Welcome to the Throwback Thursday series! I love this idea of reposting old blog posts because it gives me a chance to look back and see just how far I’ve come. It’s a good confidence booster! This week’s post is about relationships (as are a lot of my old posts 🙂 ). Trying to get back into dating after going through a divorce at a young age is difficult, and this was when I was going through the emotions of transitioning into a relationship with a guy I called Lender.
SATURDAY, MAY 16, 2009
I came to a conclusion recently I like being in a relationship. I like being that committed to one person. I like taking care of him. I like that he knows about my family & my job, and listens to me when I want to vent. I like buying presents for him. I like cooking for him. I like that he doesn’t care what I look like, as long as I have a smile on my face. I like going out knowing that there’s no pressure to be super awesome, just in case I meet someone. I like being the cool girlfriend because I get along with all his friends. I like making friends with his mom, and dad, and siblings.

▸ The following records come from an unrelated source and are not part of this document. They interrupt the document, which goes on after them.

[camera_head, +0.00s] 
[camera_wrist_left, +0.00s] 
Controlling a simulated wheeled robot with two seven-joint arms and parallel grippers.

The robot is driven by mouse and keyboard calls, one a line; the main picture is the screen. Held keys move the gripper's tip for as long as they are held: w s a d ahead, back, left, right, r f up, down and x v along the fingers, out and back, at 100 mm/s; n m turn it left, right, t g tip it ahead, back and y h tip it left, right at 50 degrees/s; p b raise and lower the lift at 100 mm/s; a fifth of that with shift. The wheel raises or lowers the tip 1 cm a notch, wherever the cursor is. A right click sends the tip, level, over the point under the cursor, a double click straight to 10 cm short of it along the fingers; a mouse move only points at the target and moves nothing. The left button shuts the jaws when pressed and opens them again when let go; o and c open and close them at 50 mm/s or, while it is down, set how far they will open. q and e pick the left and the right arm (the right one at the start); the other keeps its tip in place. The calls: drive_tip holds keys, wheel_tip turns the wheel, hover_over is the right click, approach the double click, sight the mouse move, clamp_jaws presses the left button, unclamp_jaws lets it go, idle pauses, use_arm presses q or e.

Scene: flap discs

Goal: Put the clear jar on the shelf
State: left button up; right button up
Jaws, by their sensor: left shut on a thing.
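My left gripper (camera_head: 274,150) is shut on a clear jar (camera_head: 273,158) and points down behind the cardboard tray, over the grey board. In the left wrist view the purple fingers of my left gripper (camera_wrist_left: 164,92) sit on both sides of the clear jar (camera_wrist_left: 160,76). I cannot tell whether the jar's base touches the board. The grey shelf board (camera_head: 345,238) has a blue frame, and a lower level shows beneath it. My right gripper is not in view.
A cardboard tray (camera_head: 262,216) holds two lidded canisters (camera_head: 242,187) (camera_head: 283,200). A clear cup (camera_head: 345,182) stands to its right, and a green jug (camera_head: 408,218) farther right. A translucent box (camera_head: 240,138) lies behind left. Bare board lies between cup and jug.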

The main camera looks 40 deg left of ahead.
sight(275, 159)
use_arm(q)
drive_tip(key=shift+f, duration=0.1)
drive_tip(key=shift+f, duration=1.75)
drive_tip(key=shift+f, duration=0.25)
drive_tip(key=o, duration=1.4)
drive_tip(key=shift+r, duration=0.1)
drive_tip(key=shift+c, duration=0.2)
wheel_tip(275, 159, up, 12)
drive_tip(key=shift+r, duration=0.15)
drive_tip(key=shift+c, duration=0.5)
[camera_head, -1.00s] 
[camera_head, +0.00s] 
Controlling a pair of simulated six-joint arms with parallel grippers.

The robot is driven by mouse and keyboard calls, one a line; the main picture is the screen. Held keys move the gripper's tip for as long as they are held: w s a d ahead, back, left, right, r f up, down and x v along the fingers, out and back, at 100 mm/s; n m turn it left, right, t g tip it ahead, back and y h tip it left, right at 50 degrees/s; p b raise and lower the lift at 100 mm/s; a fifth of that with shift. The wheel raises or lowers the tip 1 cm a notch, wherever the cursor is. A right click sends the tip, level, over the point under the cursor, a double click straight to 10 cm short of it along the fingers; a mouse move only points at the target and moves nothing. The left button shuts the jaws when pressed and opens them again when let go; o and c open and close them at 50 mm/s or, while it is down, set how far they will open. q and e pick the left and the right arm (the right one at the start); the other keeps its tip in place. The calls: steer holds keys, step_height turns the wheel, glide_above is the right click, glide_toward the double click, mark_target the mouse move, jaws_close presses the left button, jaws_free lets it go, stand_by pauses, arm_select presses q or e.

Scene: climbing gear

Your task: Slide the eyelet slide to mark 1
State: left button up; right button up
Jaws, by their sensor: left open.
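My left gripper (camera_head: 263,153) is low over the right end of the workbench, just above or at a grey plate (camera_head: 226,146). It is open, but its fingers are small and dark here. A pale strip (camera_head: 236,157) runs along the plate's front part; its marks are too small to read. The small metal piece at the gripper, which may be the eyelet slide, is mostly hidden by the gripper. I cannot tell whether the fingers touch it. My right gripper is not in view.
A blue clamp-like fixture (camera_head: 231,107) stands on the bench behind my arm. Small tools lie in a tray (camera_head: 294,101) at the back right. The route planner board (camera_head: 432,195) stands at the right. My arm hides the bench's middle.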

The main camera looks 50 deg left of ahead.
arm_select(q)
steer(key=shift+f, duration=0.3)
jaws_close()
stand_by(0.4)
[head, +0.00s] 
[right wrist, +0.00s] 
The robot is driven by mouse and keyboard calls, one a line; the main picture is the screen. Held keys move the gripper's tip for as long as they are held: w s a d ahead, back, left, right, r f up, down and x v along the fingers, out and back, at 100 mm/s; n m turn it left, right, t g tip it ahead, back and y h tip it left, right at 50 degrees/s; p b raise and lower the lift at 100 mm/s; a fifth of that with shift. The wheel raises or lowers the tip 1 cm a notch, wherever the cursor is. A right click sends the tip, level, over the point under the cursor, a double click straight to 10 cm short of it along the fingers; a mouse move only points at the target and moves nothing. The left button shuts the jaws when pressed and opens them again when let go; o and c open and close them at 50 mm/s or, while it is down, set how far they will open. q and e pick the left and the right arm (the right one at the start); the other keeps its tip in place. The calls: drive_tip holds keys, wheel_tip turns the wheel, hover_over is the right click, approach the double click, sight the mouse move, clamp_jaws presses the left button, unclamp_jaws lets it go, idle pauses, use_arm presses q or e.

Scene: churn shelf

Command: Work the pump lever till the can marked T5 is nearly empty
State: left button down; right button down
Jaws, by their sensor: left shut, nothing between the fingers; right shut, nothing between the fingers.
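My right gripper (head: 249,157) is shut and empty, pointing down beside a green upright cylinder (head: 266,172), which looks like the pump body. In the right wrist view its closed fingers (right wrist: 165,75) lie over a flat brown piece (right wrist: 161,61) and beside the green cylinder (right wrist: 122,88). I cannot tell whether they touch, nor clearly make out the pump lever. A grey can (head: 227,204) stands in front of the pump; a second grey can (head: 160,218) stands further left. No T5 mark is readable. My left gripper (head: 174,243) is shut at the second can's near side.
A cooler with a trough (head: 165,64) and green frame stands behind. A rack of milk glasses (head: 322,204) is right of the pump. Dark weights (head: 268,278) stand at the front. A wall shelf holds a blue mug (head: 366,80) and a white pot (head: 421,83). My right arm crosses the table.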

I loved being a wife. I won’t deny it. Whenever I tell people that, they always say, Even though your husband was an ass??! And I always answer, Yes. I loved being a wife, I loved taking care of someone, being there for him, being his support, his rock. I liked that when I came home from traveling, he always met me at the door, with a hug & a kiss. Even though the house was a wreck because he refused to clean up, I still had some feeling of comfort knowing someone was going to be there waiting for me. I love that feeling. I loved the idea of two becoming one, even though I haven’t actually experienced it fully.
For the past year, I’ve dated here and there, thinking that I didn’t want to be in a serious relationship. Maybe I didn’t at first; I remember getting an anxiety attack back in October because the guy I was dating wanted me to meet his grandmother and more of his family. We’d been dating a month and I just couldn’t handle it. But now, as the year mark has passed, I realize I’m pining for that relationship, for that special someone to be there for me. With me.
So as things with Lender move forward, I am cautious, cautious with my heart, cautious with my feelings. I know now that I’m looking for something more than just a good time. Hopefully, I’m on the right track to finding it.